When I was very young, the church I attended with my mother used to refer to this spirit as “the Holy Ghost”, which was even more mysterious, and even after two years of catechism class, I really had no clue as to what this could really mean. In my later teenage years I became a believer in science and rationality, relegating “things of the spirit” (and most things religious) to the realm of superstition and mumbo-jumbo.
But as I’ve grown older, I’ve learned that my habits of thinking are often quite irrational in spite of my best efforts. Simultaneously, I’ve grown more and more interested in spiritual practices and ideas, things like prayer and meditation and forgiveness and devotional reading, for example, and the wisdom I can gleen from them about better ways to live my life. I still have trouble with the word “spiritual”, but I liked some ideas I found today in this article by Brother David Steindl-Rast: about how a better word for spirituality might be “aliveness”; and how “aliveness” might be measured by the ability to be “in touch with reality, all of reality, and not have to block out certain aspects”; and how my habits of thinking can be what blocks my ability to be in touch with reality. Of course, it’s one thing to read about spiritual practices, and another thing entirely to actually practice them, and I have a bad habit of getting these two things confused. Even so, I occassionally have glimpses of what I think might be meant by “walking in the spirit”, enough to keep me trying to open myself up even more.
In his article, Brother David also mentioned poetry as a way to access the spirit, or one’s aliveness, and quoted poetry by T. S. Eliot.

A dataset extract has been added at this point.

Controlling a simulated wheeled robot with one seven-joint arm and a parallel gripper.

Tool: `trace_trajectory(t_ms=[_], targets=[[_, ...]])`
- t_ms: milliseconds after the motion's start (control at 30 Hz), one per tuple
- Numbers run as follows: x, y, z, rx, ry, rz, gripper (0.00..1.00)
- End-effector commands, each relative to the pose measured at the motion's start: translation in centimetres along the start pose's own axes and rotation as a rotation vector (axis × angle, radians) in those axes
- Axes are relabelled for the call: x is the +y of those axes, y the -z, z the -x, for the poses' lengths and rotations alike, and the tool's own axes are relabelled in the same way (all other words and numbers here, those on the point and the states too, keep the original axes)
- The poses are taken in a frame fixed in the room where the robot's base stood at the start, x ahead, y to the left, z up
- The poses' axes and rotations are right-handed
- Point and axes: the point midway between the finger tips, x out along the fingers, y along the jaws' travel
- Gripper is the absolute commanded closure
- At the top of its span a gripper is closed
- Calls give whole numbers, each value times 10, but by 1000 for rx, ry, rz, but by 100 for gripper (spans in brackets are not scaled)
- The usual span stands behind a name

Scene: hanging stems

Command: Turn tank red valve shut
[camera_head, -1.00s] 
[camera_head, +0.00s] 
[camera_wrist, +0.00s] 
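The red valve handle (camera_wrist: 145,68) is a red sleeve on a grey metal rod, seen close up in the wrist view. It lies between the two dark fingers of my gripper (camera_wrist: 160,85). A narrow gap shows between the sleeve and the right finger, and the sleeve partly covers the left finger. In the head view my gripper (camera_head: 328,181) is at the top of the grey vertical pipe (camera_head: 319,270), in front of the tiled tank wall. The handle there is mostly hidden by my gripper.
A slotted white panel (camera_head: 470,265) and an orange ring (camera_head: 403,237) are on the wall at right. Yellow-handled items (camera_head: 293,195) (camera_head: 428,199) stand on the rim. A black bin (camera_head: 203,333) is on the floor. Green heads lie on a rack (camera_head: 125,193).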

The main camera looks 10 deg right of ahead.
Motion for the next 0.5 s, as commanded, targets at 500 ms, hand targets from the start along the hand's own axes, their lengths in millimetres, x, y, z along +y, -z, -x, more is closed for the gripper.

That reminds me of my favorite lines from Eliot’s poem The Four Quartets, East Coker, which I’ve pondered for years now, and which seem to tie right in with the fire of Pentecost and coming to discover more than a lifetime’s aliveness burning in each moment:
Home is where one starts from. As we grow older
The world becomes stranger, the pattern more complicated
Of dead and living. Not the intense moment
Isolated, with no before and after,
But a lifetime burning in every moment
And not the lifetime of one man only
But of old stones that cannot be deciphered.